Considerada a primeira a abranger a totalidade da cidade, a Lei de Zoneamento da cidade de Nova York, nos Estados Unidos, comemora este ano seu centenário. A lei implantou um modelo que inspirou muitos outros países no mundo, inclusive o Brasil. Foi ela que consolidou conceitos básicos do zoneamento, como o controle das construções nos terrenos a partir do trio “uso, forma e volume”.

Para comemorar o centenário e repensar seu zoneamento, a prefeitura de Nova York realizou um seminário em que profissionais do urbanismo de várias cidades dos Estados Unidos e do mundo trouxeram experiências ao debate. O evento revelou que existem vários modelos de controle de uso e ocupação dos terrenos das cidades.

Inicialmente, é importante distinguir duas grandes estratégias de regulação urbanística no mundo, o modelo normativo, baseado na experiência americana e alemã, e o modelo discricionário, de origem inglesa. O primeiro predefine, por texto e mapa, o que um proprietário pode ou não pode fazer em seu terreno, enquanto, no segundo, é feita uma análise a partir de méritos individuais e consultas a moradores do entorno de cada empreendimento.

Quais são os principais argumentos a favor ou contra cada um desses modelos? Em relação ao normativo, o principal argumento favorável é que ele possibilita uma previsibilidade, garantindo estabilidade ao mercado, uma vez que os parâmetros definidos pela lei somente podem ser alterados em casos excepcionais ou através de novas leis. Além disso, de acordo com seus defensores, ele é mais fácil e barato de ser administrado, uma vez que não requer processos de análise individualizados e complexos.

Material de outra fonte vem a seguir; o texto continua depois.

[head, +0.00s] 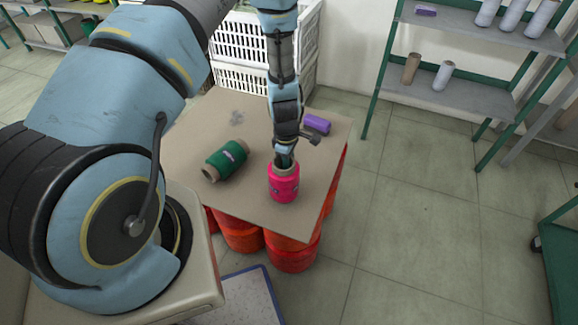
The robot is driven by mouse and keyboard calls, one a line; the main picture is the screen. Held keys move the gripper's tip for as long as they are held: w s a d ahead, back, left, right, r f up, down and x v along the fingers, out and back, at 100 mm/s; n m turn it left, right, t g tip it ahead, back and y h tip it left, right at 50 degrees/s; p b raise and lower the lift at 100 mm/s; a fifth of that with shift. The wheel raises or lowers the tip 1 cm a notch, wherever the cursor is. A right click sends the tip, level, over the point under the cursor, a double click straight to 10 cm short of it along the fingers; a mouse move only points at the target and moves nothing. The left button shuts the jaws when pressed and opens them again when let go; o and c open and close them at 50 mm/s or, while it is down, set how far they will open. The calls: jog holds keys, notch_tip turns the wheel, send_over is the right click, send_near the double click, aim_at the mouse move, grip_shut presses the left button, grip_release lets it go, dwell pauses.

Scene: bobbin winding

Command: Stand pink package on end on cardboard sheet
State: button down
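The pink package (284,186) is a spool of bright pink yarn on a brown tube. It looks upright on the cardboard sheet (240,195), near the sheet's front right part, with its tube end up. My gripper (285,162) points down right at the top of the tube. The fingertips are small and partly hidden there, so I cannot tell whether they are closed on the tube. The lower edge of the package appears to meet the sheet.
A green spool (226,160) lies on its side to the left on the sheet. A purple item (317,124) lies at the back right. White crates (238,82) stand behind; a shelf (455,95) stands right.

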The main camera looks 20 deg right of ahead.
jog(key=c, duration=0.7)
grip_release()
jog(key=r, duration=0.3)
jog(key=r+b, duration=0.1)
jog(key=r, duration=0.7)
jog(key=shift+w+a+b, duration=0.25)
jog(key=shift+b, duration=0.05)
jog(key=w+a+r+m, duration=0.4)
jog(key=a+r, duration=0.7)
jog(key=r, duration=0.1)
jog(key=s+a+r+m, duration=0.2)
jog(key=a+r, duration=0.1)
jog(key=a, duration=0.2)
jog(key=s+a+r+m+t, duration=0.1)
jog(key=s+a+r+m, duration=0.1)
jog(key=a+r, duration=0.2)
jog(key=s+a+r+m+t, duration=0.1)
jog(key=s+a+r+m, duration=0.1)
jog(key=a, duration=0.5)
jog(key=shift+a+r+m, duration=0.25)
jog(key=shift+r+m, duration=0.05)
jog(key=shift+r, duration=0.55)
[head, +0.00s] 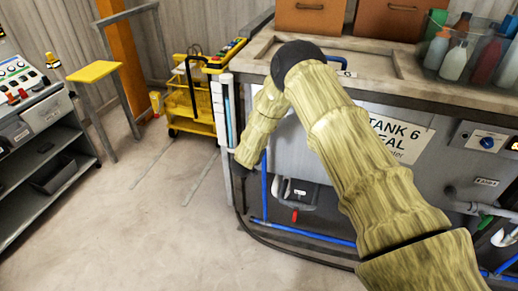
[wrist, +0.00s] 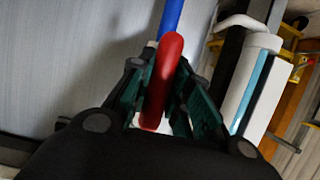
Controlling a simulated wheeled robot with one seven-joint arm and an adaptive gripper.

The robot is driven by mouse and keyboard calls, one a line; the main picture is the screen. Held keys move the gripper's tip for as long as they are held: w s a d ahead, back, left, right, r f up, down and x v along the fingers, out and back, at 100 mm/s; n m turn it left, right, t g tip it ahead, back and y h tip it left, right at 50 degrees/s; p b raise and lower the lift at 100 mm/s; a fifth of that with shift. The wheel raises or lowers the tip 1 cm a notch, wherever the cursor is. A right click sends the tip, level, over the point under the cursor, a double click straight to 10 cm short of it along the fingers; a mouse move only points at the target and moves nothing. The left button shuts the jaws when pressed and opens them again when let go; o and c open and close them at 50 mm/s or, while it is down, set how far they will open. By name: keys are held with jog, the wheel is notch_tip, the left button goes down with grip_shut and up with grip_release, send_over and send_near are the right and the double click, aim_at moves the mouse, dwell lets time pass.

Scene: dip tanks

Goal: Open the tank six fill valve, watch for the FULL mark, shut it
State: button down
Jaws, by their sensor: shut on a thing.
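In the wrist view my gripper (wrist: 160,75) is closed around a red valve handle (wrist: 168,58), with a finger on each side. A blue pipe (wrist: 170,16) runs up behind the handle; it also shows in the head view (head: 263,180). In the head view my arm hides the gripper and this handle. A white upright gauge with a blue strip (wrist: 250,85) stands to the right in the wrist view, and at the tank's left corner in the head view (head: 230,115). No FULL mark is readable.
Another red handle (head: 295,215) hangs low on the tank front. Bottles in a clear bin (head: 475,50) and brown boxes (head: 310,18) stand on top. A yellow cart (head: 190,105), yellow stool (head: 95,72) and control desk (head: 30,95) stand left. The floor between is clear.

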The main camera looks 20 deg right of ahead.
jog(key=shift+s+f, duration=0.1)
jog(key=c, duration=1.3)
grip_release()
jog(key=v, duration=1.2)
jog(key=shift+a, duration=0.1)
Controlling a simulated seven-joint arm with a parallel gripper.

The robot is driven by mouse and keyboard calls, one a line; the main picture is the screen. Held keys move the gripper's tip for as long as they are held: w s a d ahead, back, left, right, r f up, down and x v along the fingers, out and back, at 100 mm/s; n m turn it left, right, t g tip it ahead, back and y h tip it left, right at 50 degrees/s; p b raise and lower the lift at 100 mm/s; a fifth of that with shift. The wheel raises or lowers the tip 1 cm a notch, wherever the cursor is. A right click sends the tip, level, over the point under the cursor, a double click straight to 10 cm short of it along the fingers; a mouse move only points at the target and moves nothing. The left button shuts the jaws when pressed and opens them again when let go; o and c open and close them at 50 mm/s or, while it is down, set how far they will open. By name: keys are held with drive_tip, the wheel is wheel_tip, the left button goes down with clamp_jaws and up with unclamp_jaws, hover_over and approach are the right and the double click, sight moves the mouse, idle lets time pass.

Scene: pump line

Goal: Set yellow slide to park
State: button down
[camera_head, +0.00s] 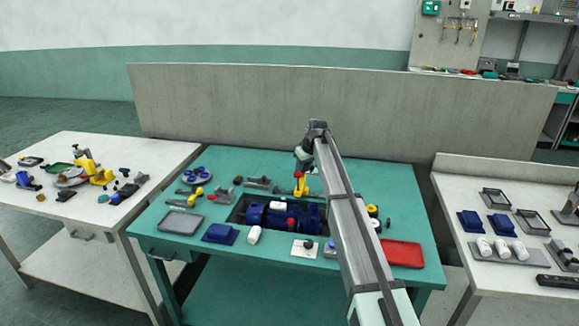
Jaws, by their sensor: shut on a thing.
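My arm reaches over the green table, and my gripper (301,187) points down behind the blue pump. A yellow part (300,182), which looks like the yellow slide, is at the jaws, and they are shut on it. The fingertips are too small to make out clearly. Part of the slide's base and any park mark are hidden or too small to read.
The blue pump (280,215) sits in a dark recess just in front of my gripper. Small metal fixtures stand left of the gripper. A grey panel (300,100) closes the back.

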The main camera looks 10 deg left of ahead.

Para os defensores do modelo discricionário, por outro lado, o pressuposto é de que é impossível reduzir em regras as qualidades dos espaços urbanos e que dificilmente os conceitos de espaço “agradável” e “bem desenhado” podem ser expressos em apenas uma equação. Além disso, é um modelo que, em tese, respeita mais as diversidades preexistentes nos bairros, possibilitando também maior controle por parte dos órgãos públicos locais e dos moradores do entorno sobre o que é aprovado. Londres, a capital inglesa, é um exemplo de zoneamento discricionário. Lá não existe lei de zoneamento. Os planos definem, além do perímetro urbano e o chamado Green Belt, o cinturão verde da cidade, apenas os imóveis e vistas a serem preservados. Fora desses perímetros cada empreendimento passa por análise individual e extensa consulta pública para ser aprovado. Por outro lado, esse modelo está permanentemente sujeito a decisões subjetivas.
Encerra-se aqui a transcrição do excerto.